Collected data

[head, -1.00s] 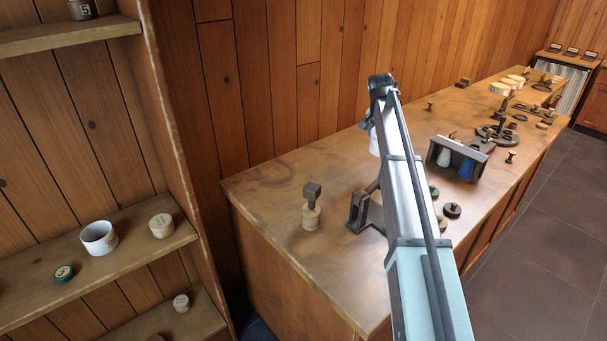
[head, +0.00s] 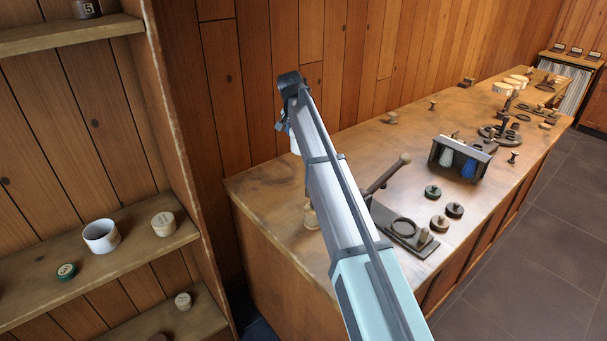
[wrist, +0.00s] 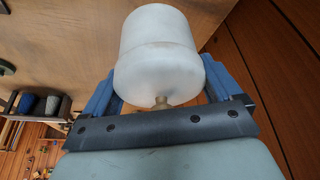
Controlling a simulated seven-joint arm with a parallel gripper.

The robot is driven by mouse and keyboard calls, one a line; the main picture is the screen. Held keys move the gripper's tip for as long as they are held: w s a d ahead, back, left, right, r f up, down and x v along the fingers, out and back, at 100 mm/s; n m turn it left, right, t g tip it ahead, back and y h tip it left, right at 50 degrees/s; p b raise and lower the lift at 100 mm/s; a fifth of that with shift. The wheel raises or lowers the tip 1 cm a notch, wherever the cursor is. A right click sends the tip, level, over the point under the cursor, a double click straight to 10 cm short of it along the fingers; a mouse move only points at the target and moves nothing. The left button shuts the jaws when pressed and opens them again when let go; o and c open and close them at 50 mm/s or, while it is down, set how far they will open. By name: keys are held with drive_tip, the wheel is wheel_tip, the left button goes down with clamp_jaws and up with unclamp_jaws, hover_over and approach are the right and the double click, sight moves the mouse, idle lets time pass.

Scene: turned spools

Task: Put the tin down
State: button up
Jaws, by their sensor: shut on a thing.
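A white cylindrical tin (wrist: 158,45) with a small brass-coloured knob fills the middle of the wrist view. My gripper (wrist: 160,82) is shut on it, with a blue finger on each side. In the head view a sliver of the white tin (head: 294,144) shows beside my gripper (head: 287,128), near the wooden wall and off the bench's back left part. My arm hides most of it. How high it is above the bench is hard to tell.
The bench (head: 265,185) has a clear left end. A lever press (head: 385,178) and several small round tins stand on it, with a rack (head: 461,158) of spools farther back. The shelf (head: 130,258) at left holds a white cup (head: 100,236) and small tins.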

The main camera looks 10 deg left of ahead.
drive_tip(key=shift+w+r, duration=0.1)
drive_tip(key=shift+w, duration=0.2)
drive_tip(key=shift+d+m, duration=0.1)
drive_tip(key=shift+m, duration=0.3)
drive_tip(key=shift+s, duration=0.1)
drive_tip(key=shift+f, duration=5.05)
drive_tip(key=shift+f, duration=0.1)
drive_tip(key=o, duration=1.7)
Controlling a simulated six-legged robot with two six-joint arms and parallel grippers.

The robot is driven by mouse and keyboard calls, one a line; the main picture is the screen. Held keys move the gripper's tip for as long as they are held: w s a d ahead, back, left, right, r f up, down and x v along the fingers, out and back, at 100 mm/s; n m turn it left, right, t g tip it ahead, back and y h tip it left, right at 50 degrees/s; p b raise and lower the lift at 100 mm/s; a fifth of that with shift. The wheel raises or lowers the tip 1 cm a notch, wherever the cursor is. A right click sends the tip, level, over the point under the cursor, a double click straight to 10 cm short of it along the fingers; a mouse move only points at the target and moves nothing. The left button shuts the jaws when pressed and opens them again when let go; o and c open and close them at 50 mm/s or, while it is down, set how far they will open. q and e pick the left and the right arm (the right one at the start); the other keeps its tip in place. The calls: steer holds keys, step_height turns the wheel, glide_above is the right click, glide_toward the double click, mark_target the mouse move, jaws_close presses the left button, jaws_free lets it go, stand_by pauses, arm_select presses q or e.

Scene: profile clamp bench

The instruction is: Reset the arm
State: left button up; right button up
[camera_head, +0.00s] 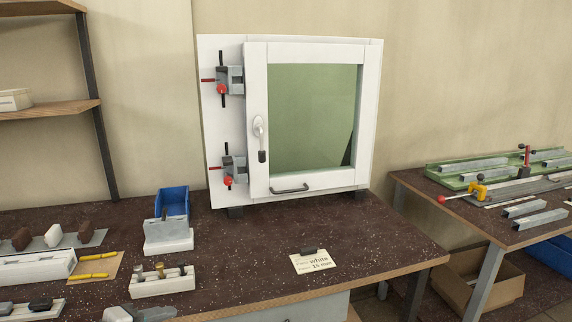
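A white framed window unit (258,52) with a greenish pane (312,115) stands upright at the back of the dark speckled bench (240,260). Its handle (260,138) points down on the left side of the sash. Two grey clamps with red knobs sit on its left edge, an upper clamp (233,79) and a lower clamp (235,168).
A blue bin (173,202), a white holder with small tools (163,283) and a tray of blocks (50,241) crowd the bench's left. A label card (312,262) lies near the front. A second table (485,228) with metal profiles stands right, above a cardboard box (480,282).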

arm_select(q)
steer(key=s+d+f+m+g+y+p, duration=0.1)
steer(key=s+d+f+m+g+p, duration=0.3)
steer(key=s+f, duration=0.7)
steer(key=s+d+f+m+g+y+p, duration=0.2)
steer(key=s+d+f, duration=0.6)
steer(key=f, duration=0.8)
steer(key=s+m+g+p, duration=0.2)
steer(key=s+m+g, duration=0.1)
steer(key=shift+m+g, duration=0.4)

Task :: Extract verbatim only those lines that run from the line with "Task: Put the tin down" to the line with "Controlling a simulated six-legged", inclusive.

The answer ::
Task: Put the tin down
State: button up
Jaws, by their sensor: shut on a thing.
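A white cylindrical tin (wrist: 158,45) with a small brass-coloured knob fills the middle of the wrist view. My gripper (wrist: 160,82) is shut on it, with a blue finger on each side. In the head view a sliver of the white tin (head: 294,144) shows beside my gripper (head: 287,128), near the wooden wall and off the bench's back left part. My arm hides most of it. How high it is above the bench is hard to tell.
The bench (head: 265,185) has a clear left end. A lever press (head: 385,178) and several small round tins stand on it, with a rack (head: 461,158) of spools farther back. The shelf (head: 130,258) at left holds a white cup (head: 100,236) and small tins.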

The main camera looks 10 deg left of ahead.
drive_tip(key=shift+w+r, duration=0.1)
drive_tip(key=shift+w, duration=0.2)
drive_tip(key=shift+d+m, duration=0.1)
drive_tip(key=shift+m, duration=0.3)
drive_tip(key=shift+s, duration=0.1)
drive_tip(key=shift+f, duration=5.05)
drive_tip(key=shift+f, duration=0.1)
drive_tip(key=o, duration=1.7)
Controlling a simulated six-legged robot with two six-joint arms and parallel grippers.

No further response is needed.